This morning, the McConnell Center at the University of Louisville hosted CIA Director David H. Petraeus. The event was not publicized and required a ticket for admission. As chair of the Political Science Department, I was invited to hear the talk — and had a seat very near the front and center of the stage, less than 25 feet from the speakers. Unfortunately, very few students outside of the (approximately 40) McConnell Scholars were invited to the event.
The lecture hall was instead filled with older guests, including many veterans and some active duty servicemen (and women, though I didn’t see many), local elites important to the University and Center, faculty, administrators, etc. I sat between a veteran and a banker with a famous local name. Senator McConnell was on the stage with the scholars, as was his spouse, former Labor Secretary Elaine Chao, University President James Ramsey, and Center Director Gary Gregg.

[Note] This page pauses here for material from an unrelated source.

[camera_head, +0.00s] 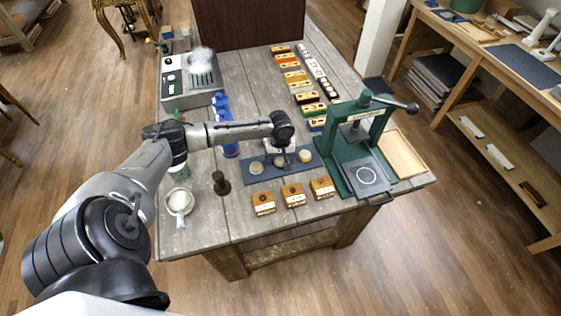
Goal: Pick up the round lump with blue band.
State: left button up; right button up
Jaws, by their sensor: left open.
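A dark blue-grey mat (251,181) lies on the wooden table. A pale round lump (256,168) sits at its left, and another pale round lump (304,156) sits at its right. My left gripper (281,160) points down over the middle of the mat, between these two lumps. It is open. A third lump seems to be under or between its fingers, but the gripper mostly hides it. The lumps are too small to tell which has a blue band. My right gripper is not in view.
A green press (350,130) with a long lever stands right of the mat. Several small wooden boxes (292,194) stand in front. A dark stamp (221,184) and a white cup (180,201) are at the left. A grey machine (188,88) and blue bottles (228,125) stand behind.

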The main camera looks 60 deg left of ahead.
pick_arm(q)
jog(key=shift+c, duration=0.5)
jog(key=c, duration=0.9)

Petraeus spoke on the subject of leadership, a central concern for the McConnell Center and its students. Unfortunately, the former four star General gave a half hour talk that began with a very long introduction thanking his various hosts (and a couple of jokes) and ended with many platitudes that were not especially provocative.
In between that long intro and weak conclusion, the body of the speech addressed 4 main points (Petraeus called them tasks of leadership) and employed primarily examples from the 2007 Iraq surge “success” to illustrate them:
- Get the big idea right (in this case, counterinsurgency strategy)
- Communicate effectively throughout the organization
- Implement the ideas
- Capture the lessons: refine and repeat
Petraeus did not take questions at the end.
That last fact was especially disappointing to me since it seemed like Petraeus ignored the elephant in the room. After all, the Iraq war started in March 2003 and the insurgency was a fairly significant problem not long after the successful U.S. capture of Baghdad. Why did it take so many years to “get the big idea right”? More importantly, how was Petraeus able to convince political leaders of the need for his favored strategy in a context that so obviously started by getting the big ideas WRONG?
In some ways, I think the problems I had with this particular speech and event parallel many of the most common criticisms levied against the CIA.
Why was the event secret? Guests were asked not to publicize the event because of security, but the CIA is frequently accused of excessive secrecy in the name of security. The McConnell Center has often hosted serving Secretaries of State, Ambassadors, Senators,and other political dignataries. Most were advertised in advance and the events were milked for PR purposes. Secretary of State Hillary Clinton’s address was so highly anticipated that people on campus could watch a live-stream of the event. Does a former first lady, President’s spouse, prominent presidential candidate, and serving Secretary of State face lower security threats?
I suspect that the visit of the CIA Director was not advertised because someone feared that left-leaning members of the campus community might organize a distracting protest outside the facility. Even if this is CIA policy, I challenge the rationale behind the policy.
The failure to invite a larger sample of the general student population, the decision to invite dozens of local elites, and the lack of questioning suggests another problem with the CIA. It has a reputation for not being especially accountable to various constituencies.
I’m sure organizers felt as if the event went off well, like an uncontested slam dunk.